═══ Material for this task
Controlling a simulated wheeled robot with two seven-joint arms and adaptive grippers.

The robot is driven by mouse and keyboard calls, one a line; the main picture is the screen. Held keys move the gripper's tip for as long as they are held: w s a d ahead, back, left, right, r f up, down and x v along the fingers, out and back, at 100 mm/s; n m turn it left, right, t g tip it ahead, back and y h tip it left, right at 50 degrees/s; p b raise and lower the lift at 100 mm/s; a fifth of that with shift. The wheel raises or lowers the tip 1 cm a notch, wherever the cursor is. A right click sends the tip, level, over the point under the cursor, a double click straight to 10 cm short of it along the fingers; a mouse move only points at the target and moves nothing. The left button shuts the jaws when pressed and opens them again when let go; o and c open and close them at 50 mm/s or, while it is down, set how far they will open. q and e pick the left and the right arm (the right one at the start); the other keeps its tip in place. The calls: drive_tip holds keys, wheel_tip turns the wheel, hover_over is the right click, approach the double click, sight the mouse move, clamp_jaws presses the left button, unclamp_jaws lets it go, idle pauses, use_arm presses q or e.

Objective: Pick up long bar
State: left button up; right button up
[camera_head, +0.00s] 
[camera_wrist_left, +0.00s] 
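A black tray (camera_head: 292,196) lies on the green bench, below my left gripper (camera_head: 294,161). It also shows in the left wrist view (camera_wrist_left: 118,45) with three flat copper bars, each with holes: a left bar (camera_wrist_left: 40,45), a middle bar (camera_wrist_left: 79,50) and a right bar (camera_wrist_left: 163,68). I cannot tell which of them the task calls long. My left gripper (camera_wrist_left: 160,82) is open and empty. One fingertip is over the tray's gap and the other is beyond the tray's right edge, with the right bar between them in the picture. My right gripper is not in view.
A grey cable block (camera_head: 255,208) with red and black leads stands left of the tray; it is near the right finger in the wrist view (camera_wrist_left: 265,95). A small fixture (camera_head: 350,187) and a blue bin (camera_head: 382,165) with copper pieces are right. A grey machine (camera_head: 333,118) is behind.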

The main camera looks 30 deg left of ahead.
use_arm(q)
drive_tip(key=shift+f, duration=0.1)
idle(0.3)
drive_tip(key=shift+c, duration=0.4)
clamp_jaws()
══════
═══ Material for this task
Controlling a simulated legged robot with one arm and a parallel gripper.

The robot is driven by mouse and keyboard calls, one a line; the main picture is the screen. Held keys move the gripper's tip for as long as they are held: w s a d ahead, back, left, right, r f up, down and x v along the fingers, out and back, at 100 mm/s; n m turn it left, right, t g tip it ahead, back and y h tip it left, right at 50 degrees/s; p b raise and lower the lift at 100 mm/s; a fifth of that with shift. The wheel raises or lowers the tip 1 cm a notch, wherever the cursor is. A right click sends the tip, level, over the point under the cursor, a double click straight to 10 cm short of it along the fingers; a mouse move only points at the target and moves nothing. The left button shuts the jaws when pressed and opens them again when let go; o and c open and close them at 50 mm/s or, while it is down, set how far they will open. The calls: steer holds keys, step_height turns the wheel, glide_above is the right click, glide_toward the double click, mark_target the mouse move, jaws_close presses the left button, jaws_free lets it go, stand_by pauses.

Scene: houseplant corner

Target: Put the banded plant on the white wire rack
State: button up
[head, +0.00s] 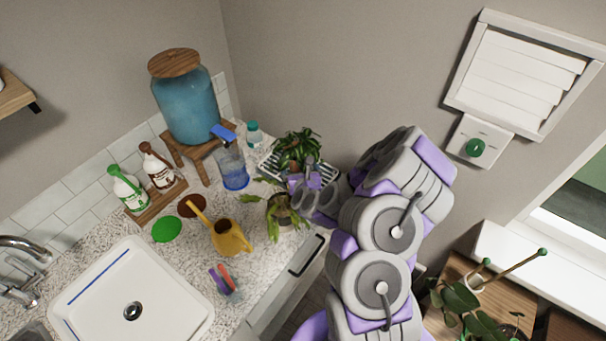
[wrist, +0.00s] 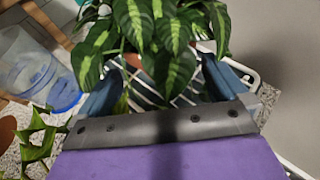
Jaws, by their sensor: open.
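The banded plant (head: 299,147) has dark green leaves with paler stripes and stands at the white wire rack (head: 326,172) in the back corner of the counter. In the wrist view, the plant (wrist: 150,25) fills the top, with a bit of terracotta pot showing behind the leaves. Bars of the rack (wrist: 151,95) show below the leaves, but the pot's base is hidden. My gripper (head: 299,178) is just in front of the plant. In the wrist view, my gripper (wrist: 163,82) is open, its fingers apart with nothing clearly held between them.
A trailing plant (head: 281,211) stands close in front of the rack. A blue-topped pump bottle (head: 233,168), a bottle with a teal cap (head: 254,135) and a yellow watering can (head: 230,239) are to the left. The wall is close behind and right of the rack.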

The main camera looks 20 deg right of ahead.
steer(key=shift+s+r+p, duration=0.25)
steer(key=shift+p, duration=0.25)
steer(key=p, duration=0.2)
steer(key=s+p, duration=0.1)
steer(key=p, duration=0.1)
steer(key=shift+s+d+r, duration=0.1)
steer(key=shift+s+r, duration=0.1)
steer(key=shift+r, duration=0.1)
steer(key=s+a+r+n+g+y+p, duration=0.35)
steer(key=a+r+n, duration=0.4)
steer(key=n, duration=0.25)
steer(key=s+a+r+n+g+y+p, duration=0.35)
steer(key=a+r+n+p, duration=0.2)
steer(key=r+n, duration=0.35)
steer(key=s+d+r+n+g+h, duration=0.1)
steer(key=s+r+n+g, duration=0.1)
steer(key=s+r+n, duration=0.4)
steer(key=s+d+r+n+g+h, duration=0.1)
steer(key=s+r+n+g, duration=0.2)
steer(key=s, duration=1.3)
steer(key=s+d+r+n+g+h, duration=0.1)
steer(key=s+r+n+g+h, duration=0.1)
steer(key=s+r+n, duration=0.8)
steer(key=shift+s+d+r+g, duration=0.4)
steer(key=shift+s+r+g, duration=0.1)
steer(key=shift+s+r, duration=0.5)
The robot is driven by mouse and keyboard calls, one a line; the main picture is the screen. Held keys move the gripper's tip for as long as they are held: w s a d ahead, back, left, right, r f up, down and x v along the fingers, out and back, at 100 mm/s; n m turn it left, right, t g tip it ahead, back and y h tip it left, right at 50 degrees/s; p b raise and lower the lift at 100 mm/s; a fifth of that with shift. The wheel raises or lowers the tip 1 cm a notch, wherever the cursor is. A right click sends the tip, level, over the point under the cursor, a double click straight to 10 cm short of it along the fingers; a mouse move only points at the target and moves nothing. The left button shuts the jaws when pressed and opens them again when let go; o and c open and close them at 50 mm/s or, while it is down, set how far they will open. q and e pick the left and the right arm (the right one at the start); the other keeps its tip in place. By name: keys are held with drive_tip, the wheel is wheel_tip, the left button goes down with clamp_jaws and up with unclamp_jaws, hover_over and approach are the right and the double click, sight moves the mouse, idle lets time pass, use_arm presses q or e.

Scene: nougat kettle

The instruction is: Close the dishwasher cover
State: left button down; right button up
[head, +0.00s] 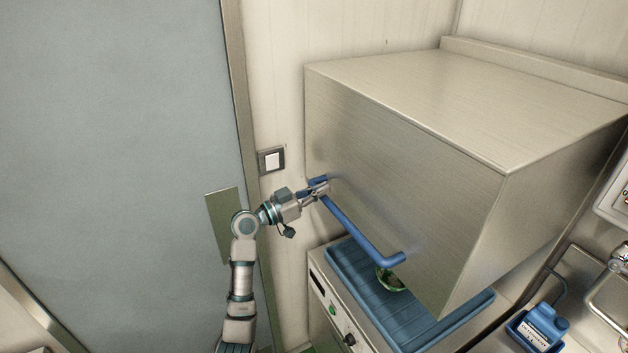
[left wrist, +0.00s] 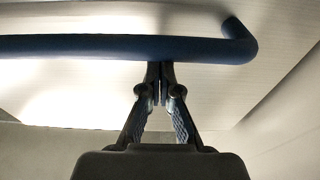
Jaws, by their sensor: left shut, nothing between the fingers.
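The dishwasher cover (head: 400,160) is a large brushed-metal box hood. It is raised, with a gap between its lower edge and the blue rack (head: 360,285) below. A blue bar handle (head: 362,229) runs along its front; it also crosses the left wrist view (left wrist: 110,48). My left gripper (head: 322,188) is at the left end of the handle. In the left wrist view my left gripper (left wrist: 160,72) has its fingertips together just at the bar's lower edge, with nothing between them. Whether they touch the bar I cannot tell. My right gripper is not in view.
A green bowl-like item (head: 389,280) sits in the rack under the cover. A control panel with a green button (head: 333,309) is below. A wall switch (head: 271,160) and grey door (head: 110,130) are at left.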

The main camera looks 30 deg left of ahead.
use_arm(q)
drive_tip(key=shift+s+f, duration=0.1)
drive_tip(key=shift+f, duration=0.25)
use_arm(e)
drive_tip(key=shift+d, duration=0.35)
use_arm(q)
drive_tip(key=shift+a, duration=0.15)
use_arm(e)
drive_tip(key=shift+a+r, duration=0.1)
══════
What you have to do: How many of the lines above hold the word "State"? Give only that number.

Problem solution: 3